In the present case we have no doubt that death was caused by a blow in the course of a sustained severe assault on the deceased having at least two phases during the evening concerned.  Overall we regard an eight year starting point as stern but, having regard to the need for a deterrent sentence, within the range that was open to the Judge.  We would add that we do not regard eight years as at the top of the range of sentences for manslaughter involving domestic violence in the context of repetitive conduct. 

[21]     As earlier indicated, a final sentence of seven years’ imprisonment was upheld, there being a deduction of one year for a guilty plea.

[22]     Approximately four months after the decision of this Court in Ruru, the decision in Hetherington was issued.  A sentence of nine years was upheld following the conviction of the appellant after trial on a charge of manslaughter arising from the death of his de facto partner.  The deceased died as a result of a number of blows to her head after she had returned home intoxicated from a party.  The Court accepted there was a sustained assault with a number of blows.  This Court considered that the level of violence involved was marginally less than in Ruru but took into account as a serious aggravating factor the appellant’s conviction for a similar serious assault on this partner for which he had been sentenced to nine months’ imprisonment.  The appellant had been released from prison on parole only 19 days before the fatal assault occurred.  This Court considered that the violence involved a high degree of culpability and that having regard to the previous history of domestic violence, a starting point of nine years’ imprisonment was warranted.  There were no mitigating factors warranting any deduction.

Conclusion

[23]     We are not unsympathetic to the Judge’s view that domestic violence is a serious problem in New Zealand society and that a firm response is required from the Courts in cases such as the present where a sustained violent attack results in loss of life.  The sentence must take into account deterrence and denunciation of the offender’s conduct.  The protection of the community is also important.  These factors, amongst others, are emphasised in the purposes of sentencing defined in s 7 of the Sentencing Act 2002. 

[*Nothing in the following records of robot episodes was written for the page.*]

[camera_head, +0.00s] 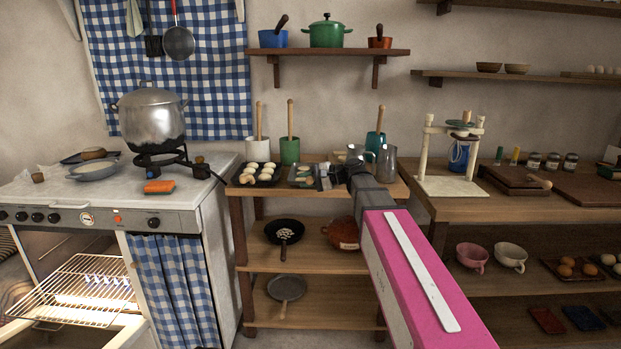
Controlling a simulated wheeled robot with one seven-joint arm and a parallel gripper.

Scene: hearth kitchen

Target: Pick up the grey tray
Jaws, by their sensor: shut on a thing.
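The grey tray (303,184) is on the top shelf of the wooden rack, with several pale pieces lying on it. My gripper (326,178) reaches in from the right and is shut at the tray's right edge. My own arm hides part of the tray's right side and most of the fingers. I cannot tell whether the tray touches the shelf or is slightly raised.
A dark tray (243,180) with several pale dough balls is close on the left. Green (290,151) and white (257,150) crocks stand behind. Metal jugs (387,164) stand at right. The stove (205,180) is left, with its oven open.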

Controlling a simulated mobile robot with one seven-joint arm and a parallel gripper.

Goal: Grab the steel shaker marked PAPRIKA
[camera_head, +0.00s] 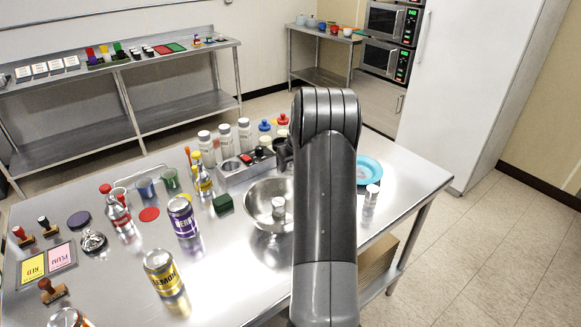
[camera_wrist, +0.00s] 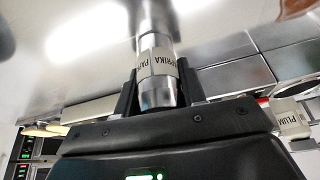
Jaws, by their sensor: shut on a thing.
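The steel shaker marked PAPRIKA (camera_wrist: 158,93) is in the wrist view, a shiny cylinder with a cream label band. My gripper (camera_wrist: 156,82) has one dark finger on each side of it and is shut on it. The label shows between the fingers. In the head view my arm hides my gripper, and I cannot make out the held shaker there. A small steel shaker (camera_head: 371,196) stands right of my arm and another (camera_head: 278,207) shows at the steel bowl; their labels are too small to read.
The steel bowl (camera_head: 256,211) is left of my arm, and a blue plate (camera_head: 369,171) is to its right. Behind are several white-labelled bottles (camera_head: 224,139) and a steel caddy (camera_head: 232,172). Cans, including LEMON (camera_head: 163,272), stand at the front left.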

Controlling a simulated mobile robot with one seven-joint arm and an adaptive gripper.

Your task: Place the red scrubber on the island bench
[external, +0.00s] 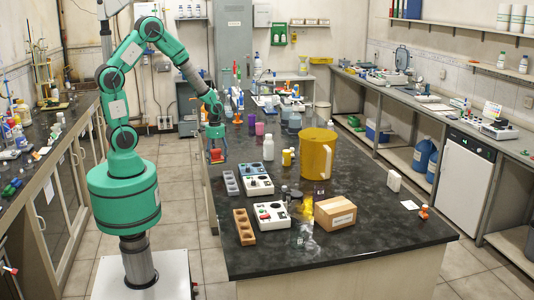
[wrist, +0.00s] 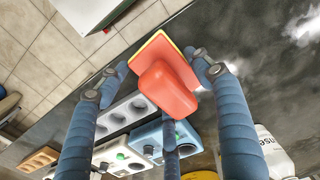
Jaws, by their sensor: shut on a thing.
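The red scrubber (wrist: 166,82) is held between the blue fingers of my gripper (wrist: 165,78) in the wrist view. It has a rounded red body on a flat red pad with a thin yellow edge. In the external view the scrubber (external: 215,156) shows small under my gripper (external: 216,150), near the left edge of the island bench (external: 370,230). My gripper is shut on it. The wrist view shows the dark bench top and the tiled floor below; the exact height above the bench cannot be told.
A grey rack (external: 231,184), hotplate-like devices (external: 255,179) and a wooden rack (external: 244,227) stand close to my gripper. A white bottle (external: 268,148), yellow container (external: 317,154) and cardboard box (external: 335,213) stand further right. The bench's front right is mostly clear.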

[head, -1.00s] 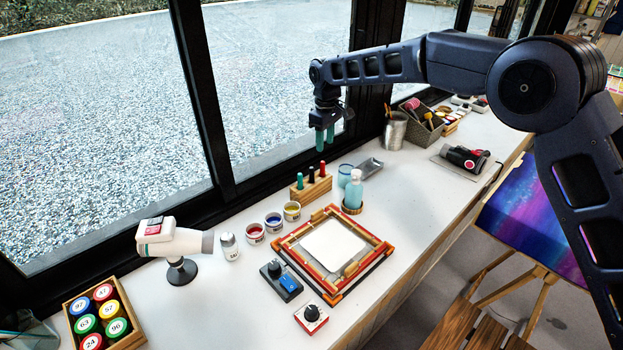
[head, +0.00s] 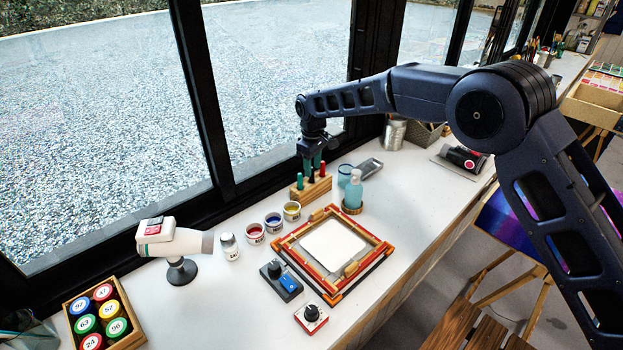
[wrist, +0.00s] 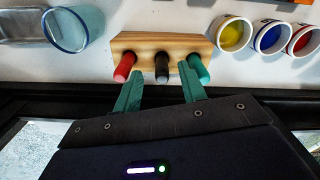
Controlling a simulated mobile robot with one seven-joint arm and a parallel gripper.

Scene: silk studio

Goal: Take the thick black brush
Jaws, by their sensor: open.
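The thick black brush (wrist: 162,69) stands in the middle slot of a small wooden block (wrist: 140,42), between a red-handled brush (wrist: 124,68) and a green-handled one (wrist: 196,68). My gripper (wrist: 158,85) is open, its two green fingers on either side of the black handle in the wrist view. I cannot tell whether the fingers touch any handle. In the head view my gripper (head: 312,166) is right over the wooden block (head: 311,188) and mostly hides the black brush. The red brush (head: 322,168) shows just to its right.
Paint cups (head: 273,222) stand in front of the block. A blue glass (head: 345,176), a bottle (head: 354,190) and a metal scoop (head: 369,168) are to its right. A screen frame (head: 331,252) lies nearer. The window (head: 270,100) is close behind.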

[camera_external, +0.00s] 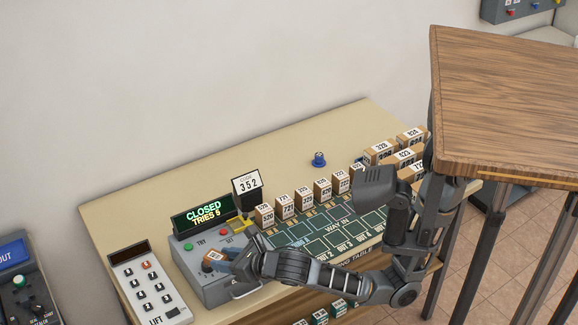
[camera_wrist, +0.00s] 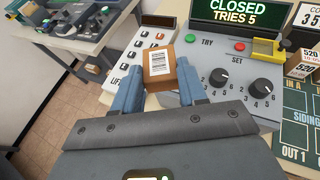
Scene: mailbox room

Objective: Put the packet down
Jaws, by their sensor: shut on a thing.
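The packet (camera_wrist: 160,66) is a small brown box with a white barcode label. My gripper (camera_wrist: 158,76) is shut on it, one blue-grey finger on each side, in the wrist view. In the external view the packet (camera_external: 212,256) shows as a small orange-brown block with a white label at my gripper's (camera_external: 220,262) tip, in front of the grey control box's sign. Whether its underside touches anything is hidden.
The grey control box (camera_external: 192,268) has buttons, dials and a sign (camera_external: 204,214) reading "CLOSED TRIES 5". A LIFT keypad (camera_external: 150,286) stands to its left. Numbered packets (camera_external: 304,196) line the green sorting board (camera_external: 290,234).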

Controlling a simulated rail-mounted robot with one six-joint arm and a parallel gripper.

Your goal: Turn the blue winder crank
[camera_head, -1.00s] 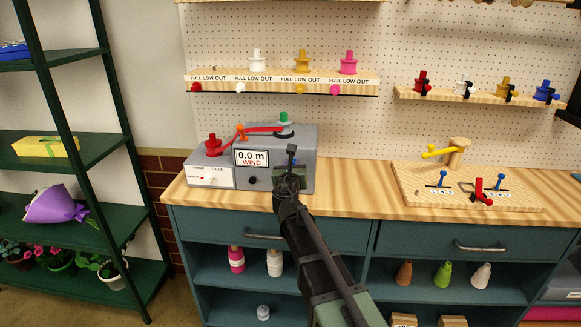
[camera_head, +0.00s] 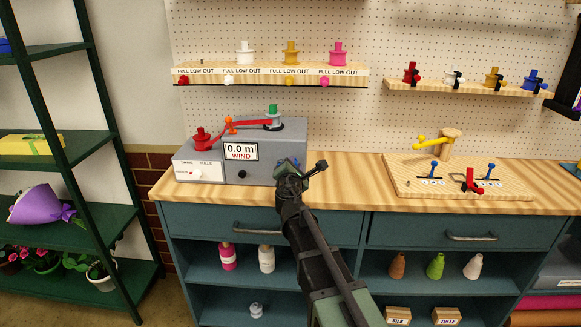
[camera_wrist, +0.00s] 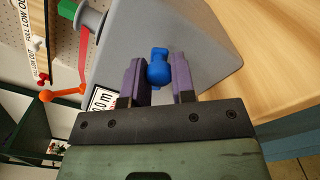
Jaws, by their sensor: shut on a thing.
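The grey winder box (camera_head: 262,158) stands on the left of the wooden counter. Its display (camera_head: 241,151) reads 0.0 m WIND. The blue winder crank (camera_wrist: 158,70) is on the box's side, with its rounded knob between my gripper's purple finger pads in the wrist view. My gripper (camera_wrist: 157,82) is shut on that knob. In the head view my gripper (camera_head: 291,166) is at the right front of the box, and its wrist hides most of the crank. A red ribbon (camera_head: 250,125) runs from the red spool (camera_head: 202,138) past an orange guide to the winder's top reel.
A wooden spool shelf (camera_head: 270,80) hangs above the winder. A wooden board (camera_head: 450,180) with a yellow lever and small handles lies to the right on the counter. Bare counter (camera_head: 350,180) lies between it and the box. A green rack (camera_head: 92,110) stands at left.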

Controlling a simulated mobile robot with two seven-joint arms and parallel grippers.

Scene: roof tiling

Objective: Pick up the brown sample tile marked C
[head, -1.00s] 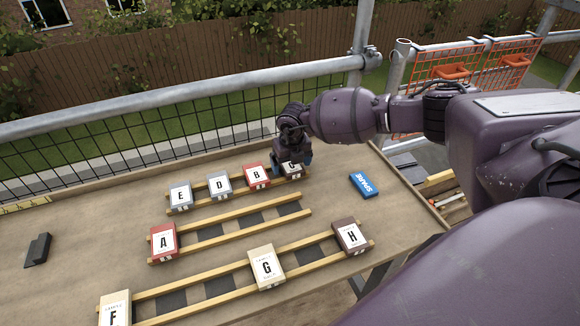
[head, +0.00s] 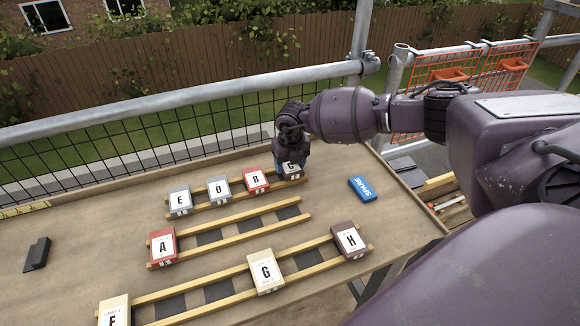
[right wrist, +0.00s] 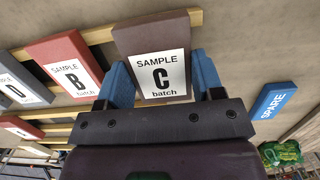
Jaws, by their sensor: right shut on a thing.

[24]     But consistency of sentencing for similar offending is also an important principle.  Section 8(e) of the Sentencing Act provides that the Court must take into account:

… the general desirability of consistency with appropriate sentencing levels and other means of dealing with offenders in respect of similar offenders committing similar offences in similar circumstances …

[25]     While there is no tariff for manslaughter cases and the ability to mould a sentence to the particular circumstances of the case should not be unnecessarily constrained, no justification was demonstrated in the present case for any substantial departure from the sentencing levels upheld in Ruru and Hetherington.

[26]     It is useful to compare the composition of the sentences in Ruru and Hetherington with the approach adopted by the Judge in the present case.  In Ruru, the sentencing Judge adopted a starting point, including aggravating factors relating both to the offence and the offender, of eight years.  In Hetherington, the comparable level was nine years.  In the present case, the sentencing Judge adopted a starting point, including aggravating factors related to the offence and the offender, of twelve and a half years.  This represented an uplift of between 38 and 56 per cent on the starting points in relatively recent decisions of this Court which are, in our view, difficult to distinguish in terms of overall seriousness. 

[27]     We are satisfied that an uplift of this magnitude was not justified and that the sentence imposed is manifestly excessive.  Making due allowance for the Judge’s assessment of the evidence he heard, the appropriate starting point including aggravating factors relating to the offence and the offender was ten years’ imprisonment from which the 20 per cent (two years) reduction for mitigating factors is not challenged.  Chief amongst these was the indication at an early stage of a willingness to plead guilty to manslaughter.  This results in a final sentence of eight years’ imprisonment.  There should be a corresponding reduction of the minimum period of imprisonment to four years, adopting the same proportion as found by the Judge to be appropriate.

[28]     We were informed from the Bar that the statistics cited by the Judge were obtained on his own initiative.  We note they do not contain any comparative data which might have indicated whether there had been a deteriorating trend in offending of this type and that they were not subjected to any informed analysis by the Crown or defence.  While not seeking to inappropriately restrain the exercise of judicial discretion, Judges at first instance should be cautious before promoting sentencing levels which are substantially at variance with sentencing precedents established at appellate level in comparable cases.  That is particularly the case where the Crown, as it is entitled to do, has not sought to promote a significant increase in sentencing levels for the crime at issue.

[29]     We do not diminish in any way the seriousness of the consequences of domestic violence cases which properly give rise to much public concern.  The Court’s response must be tailored to the facts of each case in a way which meets the purposes and principles of sentencing laid down by Parliament in the Sentencing Act but the importance of consistency in like cases must not be lost sight of.

Result

[30]     The sentence of ten years’ imprisonment with a minimum period of imprisonment of five years is quashed.  A sentence of eight years’ imprisonment with a minimum period of imprisonment of four years is substituted.